Your task is to quote, unchanged, only the lines from the one with "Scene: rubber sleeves" through the one with "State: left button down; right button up", both ends included.

-- START GIVEN MATERIAL --

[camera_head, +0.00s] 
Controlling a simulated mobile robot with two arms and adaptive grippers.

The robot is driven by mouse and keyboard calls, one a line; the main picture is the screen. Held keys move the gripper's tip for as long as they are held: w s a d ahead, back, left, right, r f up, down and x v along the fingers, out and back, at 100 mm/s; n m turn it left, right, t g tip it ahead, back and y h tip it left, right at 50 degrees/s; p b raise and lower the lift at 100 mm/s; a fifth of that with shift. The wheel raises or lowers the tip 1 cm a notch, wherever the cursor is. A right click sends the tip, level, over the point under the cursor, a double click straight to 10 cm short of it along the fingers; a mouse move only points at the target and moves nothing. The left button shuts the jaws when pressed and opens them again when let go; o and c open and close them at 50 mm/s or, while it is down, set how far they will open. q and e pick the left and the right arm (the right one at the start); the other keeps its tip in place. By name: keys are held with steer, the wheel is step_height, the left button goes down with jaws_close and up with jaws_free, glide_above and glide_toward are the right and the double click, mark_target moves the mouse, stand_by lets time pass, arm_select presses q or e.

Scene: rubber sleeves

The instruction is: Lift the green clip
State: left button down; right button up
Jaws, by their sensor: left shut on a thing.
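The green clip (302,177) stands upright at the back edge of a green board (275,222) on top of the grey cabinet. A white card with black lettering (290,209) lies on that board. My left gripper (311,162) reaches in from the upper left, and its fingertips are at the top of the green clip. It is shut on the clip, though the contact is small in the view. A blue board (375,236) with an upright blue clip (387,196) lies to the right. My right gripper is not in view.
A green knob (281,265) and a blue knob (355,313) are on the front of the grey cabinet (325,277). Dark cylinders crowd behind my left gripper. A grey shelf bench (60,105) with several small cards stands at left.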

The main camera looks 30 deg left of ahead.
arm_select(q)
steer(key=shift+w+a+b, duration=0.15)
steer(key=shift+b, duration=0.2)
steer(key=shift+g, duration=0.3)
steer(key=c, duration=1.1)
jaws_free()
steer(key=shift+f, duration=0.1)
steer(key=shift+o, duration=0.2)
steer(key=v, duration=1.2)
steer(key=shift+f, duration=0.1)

-- END GIVEN MATERIAL --

→ **CORRECT OUTPUT**
Scene: rubber sleeves

The instruction is: Lift the green clip
State: left button down; right button up

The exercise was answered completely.